> _TASK TO COMPLETE_
Will you output the lines between the ones holding "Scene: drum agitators" and "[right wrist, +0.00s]", inclusive, exactly as they stand, and only those lines, with the pictures left out?

#####

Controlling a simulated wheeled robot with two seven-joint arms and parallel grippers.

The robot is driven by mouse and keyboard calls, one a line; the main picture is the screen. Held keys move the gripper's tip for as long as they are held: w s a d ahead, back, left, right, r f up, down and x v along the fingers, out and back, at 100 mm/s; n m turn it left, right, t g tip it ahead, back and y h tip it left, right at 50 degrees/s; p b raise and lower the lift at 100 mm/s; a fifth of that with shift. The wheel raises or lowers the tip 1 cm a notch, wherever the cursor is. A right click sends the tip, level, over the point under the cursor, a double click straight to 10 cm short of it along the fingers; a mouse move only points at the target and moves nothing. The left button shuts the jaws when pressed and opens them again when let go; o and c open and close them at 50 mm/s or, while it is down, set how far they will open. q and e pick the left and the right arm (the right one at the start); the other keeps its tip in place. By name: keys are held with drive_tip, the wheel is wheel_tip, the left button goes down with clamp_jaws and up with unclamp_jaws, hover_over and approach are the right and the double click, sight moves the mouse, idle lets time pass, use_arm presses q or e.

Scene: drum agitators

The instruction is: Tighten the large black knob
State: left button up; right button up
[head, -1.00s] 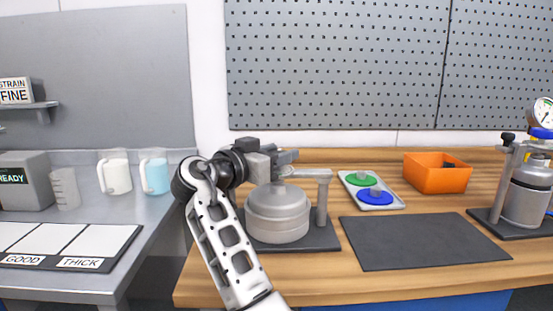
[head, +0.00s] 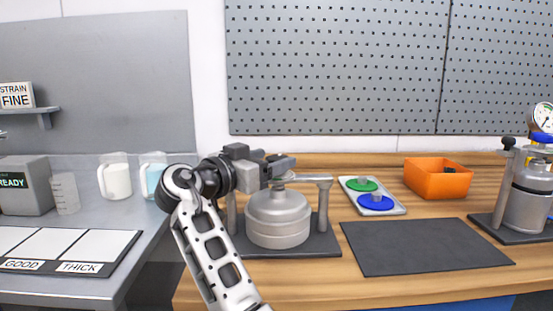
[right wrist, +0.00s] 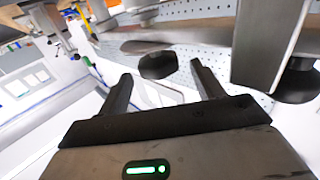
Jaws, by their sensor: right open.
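The large black knob (right wrist: 158,65) shows in the right wrist view as a dark faceted shape under a bar, between and beyond my fingertips. In the head view my gripper and wrist hide the place above the left post, and I cannot make out the knob there. My right gripper (head: 282,162) is open, above the left part of the silver lidded drum (head: 277,220). Its two fingers also show in the right wrist view (right wrist: 161,72), apart with nothing held. I cannot tell whether they touch the knob. My left gripper is not in view.
The drum stands on a dark base with a post (head: 323,205) and crossbar at right. A black mat (head: 425,247), a tray (head: 398,208) with green and blue discs, and an orange bin (head: 437,180) lie to the right. A second drum station (head: 527,190) stands far right.

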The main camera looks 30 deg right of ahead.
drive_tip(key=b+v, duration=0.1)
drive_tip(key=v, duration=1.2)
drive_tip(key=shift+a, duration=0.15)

#####

> _CORRECT ANSWER_
Scene: drum agitators

The instruction is: Tighten the large black knob
State: left button up; right button up
[head, -1.00s] 
[head, +0.00s] 
[right wrist, +0.00s] 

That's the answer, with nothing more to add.